Date : 20040804
Dossier : T-611-04
Référence : 2004 CF1073
ENTRE :
MICHEL VENNAT
Demandeur
- et -
PROCUREUR GÉNÉRAL DU CANADA
Défendeur
MOTIFS DE L'ORDONNANCE
(Rendus sur le banc à Ottawa, Ontario
le 4 août 2004)
LE JUGE HUGESSEN
[1] Je suis saisi de deux requêtes formulées par le Greffier du Conseil privé me demandant d'accueillir son objection basée sur l'article 39 de la Loi sur la preuve au Canada, L.R.C. 1985, ch. C-5 (la Loi) à la production de certains documents que les demandeurs ont demandé en vertu de la Règle 317 des Règles de la Cour fédérale, 1998 dans le cadre de deux recours en contrôle judiciaire intentés par les demandeurs à l'encontre de certains décrets de la Gouverneure en conseil touchant le statut des demandeurs comme employé ou officier de certaines corporations de l'État.
[2] Ce qui est attaqué sont des décrets ou des arrêtés en conseil adoptés par la Gouverneure en conseil et les demandeurs ont demandé la production de la documentation sur laquelle la Gouverneure en conseil s'était basée pour décider comme elle l'a fait. À ces demandes, faites en vertu de la Règle 317, le Greffier du Conseil privé a produit dans chaque dossier une attestation par laquelle il s'opposait à la production des documents demandés parce que ces documents étaient, selon le Greffier, des confidences du Conseil privé de la Reine pour le Canada en vertu de l'article 39 de la Loi.

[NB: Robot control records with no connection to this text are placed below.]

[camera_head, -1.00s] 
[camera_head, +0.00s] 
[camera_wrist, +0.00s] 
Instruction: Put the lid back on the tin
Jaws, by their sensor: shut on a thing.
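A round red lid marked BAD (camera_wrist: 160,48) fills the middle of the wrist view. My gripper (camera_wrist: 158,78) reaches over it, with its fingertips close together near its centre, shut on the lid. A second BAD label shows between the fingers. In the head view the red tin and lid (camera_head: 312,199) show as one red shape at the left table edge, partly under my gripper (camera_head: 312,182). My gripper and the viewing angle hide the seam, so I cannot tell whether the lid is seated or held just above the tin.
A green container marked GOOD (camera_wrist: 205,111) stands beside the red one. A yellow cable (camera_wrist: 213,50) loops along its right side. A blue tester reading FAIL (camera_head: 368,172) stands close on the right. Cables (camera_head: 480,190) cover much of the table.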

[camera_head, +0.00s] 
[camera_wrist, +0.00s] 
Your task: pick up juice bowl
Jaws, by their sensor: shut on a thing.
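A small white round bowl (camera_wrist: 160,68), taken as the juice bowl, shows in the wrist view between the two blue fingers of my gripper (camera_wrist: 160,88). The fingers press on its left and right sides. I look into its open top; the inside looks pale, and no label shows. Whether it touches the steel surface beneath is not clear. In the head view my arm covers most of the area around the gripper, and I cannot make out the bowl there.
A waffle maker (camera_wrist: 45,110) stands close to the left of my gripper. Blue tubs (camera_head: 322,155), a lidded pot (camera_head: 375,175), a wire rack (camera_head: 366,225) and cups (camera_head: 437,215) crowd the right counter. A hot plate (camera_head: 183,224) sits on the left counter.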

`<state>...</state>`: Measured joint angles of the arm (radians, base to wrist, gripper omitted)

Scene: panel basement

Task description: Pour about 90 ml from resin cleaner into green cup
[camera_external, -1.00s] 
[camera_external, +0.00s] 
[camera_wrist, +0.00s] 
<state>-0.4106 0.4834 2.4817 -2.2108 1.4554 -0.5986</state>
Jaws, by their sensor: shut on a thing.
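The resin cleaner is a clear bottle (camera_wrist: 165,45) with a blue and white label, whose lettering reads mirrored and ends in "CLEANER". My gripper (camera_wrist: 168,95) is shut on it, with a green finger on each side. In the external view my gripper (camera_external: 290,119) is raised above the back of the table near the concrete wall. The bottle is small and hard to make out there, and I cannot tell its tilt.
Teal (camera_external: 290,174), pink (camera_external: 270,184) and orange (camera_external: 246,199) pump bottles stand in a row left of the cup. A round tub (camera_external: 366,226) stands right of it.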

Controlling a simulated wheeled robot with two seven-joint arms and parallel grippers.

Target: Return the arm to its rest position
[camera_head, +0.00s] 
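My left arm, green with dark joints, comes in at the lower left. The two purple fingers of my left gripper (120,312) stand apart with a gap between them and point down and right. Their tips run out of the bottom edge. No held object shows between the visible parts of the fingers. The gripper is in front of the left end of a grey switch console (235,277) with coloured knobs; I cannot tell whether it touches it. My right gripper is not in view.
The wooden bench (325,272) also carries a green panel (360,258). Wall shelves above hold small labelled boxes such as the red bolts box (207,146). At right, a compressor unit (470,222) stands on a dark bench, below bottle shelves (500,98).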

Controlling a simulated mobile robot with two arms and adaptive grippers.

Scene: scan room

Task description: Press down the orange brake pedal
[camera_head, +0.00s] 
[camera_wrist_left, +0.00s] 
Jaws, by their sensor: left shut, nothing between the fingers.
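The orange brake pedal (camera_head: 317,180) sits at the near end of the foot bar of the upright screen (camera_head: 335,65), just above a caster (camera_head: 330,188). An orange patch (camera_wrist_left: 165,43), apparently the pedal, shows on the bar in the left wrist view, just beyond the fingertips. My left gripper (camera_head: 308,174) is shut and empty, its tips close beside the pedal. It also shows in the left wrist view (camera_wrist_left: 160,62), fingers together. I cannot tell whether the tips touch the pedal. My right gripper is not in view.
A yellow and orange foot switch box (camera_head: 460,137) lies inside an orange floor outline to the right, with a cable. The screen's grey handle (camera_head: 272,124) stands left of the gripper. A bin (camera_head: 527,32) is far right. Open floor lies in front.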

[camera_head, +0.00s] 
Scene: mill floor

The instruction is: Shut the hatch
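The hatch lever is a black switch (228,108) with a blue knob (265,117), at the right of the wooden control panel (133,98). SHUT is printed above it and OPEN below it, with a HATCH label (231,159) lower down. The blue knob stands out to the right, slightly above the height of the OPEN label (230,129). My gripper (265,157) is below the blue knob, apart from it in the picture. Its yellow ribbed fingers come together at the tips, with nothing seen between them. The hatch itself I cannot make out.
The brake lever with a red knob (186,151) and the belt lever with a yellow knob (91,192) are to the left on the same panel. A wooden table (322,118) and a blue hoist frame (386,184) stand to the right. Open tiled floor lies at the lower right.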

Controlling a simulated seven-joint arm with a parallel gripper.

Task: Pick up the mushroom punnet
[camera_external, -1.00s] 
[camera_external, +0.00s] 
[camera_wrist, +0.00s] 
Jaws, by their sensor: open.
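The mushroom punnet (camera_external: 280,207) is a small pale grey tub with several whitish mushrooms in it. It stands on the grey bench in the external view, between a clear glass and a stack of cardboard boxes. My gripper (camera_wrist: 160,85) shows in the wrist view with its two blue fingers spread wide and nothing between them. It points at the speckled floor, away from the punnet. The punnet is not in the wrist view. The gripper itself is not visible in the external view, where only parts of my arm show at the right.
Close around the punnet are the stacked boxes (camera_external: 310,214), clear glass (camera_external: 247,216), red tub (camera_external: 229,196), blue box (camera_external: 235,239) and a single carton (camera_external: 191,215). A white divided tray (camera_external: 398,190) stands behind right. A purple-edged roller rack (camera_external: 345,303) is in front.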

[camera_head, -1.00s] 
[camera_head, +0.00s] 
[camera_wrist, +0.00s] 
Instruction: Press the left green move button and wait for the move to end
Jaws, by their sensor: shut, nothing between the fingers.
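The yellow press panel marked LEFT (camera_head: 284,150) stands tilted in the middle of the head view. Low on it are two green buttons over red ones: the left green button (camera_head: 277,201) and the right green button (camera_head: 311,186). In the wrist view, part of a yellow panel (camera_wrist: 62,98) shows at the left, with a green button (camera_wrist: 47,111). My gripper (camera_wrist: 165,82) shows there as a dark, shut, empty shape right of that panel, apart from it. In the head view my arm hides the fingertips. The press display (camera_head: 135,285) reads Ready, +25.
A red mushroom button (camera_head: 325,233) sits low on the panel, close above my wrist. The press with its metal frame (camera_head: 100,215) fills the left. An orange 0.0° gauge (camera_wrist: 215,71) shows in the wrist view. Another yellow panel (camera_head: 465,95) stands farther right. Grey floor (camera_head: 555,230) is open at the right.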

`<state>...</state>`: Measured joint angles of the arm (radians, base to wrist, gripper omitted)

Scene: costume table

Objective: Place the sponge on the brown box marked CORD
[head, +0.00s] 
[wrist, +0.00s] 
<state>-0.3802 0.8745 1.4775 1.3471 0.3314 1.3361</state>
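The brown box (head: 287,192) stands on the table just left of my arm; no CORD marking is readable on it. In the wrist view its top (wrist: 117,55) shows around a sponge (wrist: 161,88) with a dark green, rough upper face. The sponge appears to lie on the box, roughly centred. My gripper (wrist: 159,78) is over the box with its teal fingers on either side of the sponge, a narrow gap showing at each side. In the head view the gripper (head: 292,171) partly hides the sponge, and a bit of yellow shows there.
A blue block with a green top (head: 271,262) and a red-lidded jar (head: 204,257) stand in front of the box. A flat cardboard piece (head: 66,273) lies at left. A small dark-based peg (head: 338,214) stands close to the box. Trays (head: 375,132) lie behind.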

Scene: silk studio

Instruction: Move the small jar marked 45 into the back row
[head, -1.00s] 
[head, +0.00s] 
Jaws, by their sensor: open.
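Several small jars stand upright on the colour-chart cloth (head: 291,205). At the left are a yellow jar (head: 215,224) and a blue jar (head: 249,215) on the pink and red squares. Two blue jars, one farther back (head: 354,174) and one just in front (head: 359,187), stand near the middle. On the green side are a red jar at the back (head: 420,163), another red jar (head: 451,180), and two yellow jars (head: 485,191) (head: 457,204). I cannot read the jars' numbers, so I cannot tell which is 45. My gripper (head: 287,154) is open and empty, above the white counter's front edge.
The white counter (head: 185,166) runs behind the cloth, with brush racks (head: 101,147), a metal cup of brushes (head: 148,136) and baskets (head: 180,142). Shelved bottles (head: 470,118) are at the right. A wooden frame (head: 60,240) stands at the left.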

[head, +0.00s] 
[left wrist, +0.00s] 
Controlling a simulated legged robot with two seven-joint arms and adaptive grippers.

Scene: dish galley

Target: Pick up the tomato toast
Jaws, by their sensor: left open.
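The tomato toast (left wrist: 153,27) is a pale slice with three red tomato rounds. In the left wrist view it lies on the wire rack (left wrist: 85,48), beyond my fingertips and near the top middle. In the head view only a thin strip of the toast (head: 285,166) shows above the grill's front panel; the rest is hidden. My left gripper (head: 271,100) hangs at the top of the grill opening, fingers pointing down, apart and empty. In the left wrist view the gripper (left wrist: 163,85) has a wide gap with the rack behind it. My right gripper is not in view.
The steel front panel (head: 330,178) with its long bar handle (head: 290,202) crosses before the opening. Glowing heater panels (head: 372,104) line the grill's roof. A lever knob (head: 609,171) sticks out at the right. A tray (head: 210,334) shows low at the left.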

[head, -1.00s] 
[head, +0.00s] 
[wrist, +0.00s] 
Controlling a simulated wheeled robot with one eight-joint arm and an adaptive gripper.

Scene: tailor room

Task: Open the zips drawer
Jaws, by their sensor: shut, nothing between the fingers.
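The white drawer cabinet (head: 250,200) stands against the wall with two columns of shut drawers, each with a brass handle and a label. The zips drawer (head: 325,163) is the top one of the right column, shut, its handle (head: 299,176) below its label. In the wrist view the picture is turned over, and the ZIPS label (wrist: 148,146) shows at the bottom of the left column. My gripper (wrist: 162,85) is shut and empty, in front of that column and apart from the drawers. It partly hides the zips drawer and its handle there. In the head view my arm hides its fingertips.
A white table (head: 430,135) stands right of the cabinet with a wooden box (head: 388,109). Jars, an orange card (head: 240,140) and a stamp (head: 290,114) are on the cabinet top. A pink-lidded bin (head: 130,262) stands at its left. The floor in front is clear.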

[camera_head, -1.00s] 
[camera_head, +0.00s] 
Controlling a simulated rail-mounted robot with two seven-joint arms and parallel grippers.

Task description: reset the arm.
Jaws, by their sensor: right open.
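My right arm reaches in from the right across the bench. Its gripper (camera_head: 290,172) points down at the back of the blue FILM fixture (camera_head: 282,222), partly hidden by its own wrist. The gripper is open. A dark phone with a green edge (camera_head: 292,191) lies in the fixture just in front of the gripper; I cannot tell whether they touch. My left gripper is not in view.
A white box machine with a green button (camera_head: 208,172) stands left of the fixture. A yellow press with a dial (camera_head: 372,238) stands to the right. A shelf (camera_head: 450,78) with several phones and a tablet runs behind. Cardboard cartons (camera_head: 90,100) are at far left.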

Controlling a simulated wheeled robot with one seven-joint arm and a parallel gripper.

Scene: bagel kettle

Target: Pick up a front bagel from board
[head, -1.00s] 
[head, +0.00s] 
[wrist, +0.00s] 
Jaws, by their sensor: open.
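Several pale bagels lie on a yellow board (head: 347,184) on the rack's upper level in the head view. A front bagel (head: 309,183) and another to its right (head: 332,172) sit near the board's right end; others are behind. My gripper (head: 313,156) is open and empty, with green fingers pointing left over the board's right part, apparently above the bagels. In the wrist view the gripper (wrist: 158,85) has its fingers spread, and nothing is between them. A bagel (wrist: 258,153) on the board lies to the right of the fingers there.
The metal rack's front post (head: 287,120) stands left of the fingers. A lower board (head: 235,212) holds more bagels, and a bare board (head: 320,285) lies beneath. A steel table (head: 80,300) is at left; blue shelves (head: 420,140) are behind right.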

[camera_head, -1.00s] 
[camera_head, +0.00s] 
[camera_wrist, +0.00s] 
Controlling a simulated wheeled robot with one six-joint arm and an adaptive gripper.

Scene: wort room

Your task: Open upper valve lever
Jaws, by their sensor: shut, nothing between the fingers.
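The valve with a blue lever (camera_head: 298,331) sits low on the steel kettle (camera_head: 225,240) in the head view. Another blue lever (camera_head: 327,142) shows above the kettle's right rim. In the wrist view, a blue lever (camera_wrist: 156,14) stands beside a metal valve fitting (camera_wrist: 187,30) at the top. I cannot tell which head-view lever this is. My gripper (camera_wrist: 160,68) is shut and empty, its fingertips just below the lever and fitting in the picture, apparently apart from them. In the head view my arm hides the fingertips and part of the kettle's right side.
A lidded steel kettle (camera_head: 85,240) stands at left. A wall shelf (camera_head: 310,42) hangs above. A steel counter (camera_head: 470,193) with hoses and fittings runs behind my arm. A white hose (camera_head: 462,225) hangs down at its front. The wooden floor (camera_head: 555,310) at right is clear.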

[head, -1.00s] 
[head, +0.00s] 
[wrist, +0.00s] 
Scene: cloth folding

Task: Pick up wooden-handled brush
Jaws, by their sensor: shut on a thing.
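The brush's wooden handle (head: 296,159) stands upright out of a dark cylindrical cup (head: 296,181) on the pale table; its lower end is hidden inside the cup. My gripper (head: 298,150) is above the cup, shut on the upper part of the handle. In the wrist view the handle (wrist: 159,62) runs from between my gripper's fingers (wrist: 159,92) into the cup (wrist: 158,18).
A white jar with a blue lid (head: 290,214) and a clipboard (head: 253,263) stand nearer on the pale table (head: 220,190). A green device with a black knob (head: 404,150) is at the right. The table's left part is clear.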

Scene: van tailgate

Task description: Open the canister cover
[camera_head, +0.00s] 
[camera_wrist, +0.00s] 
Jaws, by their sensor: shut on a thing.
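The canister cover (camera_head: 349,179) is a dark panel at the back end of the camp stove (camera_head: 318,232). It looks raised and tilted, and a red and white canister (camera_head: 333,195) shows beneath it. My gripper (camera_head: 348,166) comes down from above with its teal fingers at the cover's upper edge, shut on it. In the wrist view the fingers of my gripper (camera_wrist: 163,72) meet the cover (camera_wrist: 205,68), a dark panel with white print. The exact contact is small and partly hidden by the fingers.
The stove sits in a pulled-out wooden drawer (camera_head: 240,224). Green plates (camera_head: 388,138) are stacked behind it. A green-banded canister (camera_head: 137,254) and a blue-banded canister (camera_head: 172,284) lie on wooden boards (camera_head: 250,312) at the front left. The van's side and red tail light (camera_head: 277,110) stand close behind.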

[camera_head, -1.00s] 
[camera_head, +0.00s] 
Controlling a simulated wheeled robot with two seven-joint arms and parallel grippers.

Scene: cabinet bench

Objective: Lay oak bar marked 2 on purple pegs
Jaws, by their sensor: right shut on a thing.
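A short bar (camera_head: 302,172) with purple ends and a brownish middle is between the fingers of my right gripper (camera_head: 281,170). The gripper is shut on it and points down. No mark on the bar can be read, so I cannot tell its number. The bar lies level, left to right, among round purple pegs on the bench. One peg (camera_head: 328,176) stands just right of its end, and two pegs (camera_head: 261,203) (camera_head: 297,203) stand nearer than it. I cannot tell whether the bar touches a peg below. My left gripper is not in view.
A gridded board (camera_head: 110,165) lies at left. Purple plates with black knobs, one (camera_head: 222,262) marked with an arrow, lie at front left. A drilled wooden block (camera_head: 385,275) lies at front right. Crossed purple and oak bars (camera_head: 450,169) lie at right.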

[3] Je reproduis ici le texte même des annexes aux deux attestations du Greffier dans lesquelles il décrit les documents auxquels il s'objecte. Premièrement, dans le cas Vennat et deuxièmement dans le cas Pelletier.
ANNEXE À L'ATTESTATION D'ALEX HIMELFARB
DATÉE DU 10 JOUR DU MOIS DE JUIN 2004 dans le dossier
Michel Vennat c. Le Procureur général du Canada
1 Présentation à la Gouverneure en conseil (le contenu indique février 2004).
Le document #1 est une copie d'un document consistant en de l'information contenue dans une note destinée à soumettre des propositions ou recommandations au Conseil au sens de l'alinéa 39 (2) a) de la Loi sur la preuve au Canada (Loi).
Le document #1 est aussi une copie d'un document consistant en de l'information contenue dans un ordre du jour du Conseil ou d'un procès-verbal de ses délibérations ou décisions au sens de l'alinéa 39 (2) c) de ladite Loi.
2 Présentation à la Gouverneure en conseil (le contenu indique mars 2004).
Le document #2 est une copie d'un document consistant en de l'information contenue dans une note destinée à soumettre des propositions ou recommandations au Conseil au sens de l'alinéa 39 (2) a) de ladite Loi.
Le document #2 est aussi une copie d'un document consistant en de l'information contenue dans un ordre du jour du Conseil ou d'un procès-verbal de ses délibérations ou décisions au sens de l'alinéa 39 (2) de ladite Loi.
ANNEXE À L'ATTESTATION D'ALEX HIMELFARB
DATÉE DU 26 JOUR DU MOI S DE MAI 2004 dans le dossier
Jean Pelletier c. Procureur général du Canada
1 Présentation à la Gouverneure générale en conseil (le contenu indique mars 2004).
Le document #1 est une copie d'un document consistant en de l'information contenue dans une note destinée à soumettre des propositions ou recommandations au Conseil au sens de l'alinéa 39 (2) a) de la Loi sur la preuve au Canada (Loi).
Le document #1 est aussi une copie d'un document consistant en de l'information contenue dans un ordre du jour au Conseil ou d'un procès-verbalde ses délibérations ou décisions au sens de l'alinéa 39 (2) c) de ladite Loi.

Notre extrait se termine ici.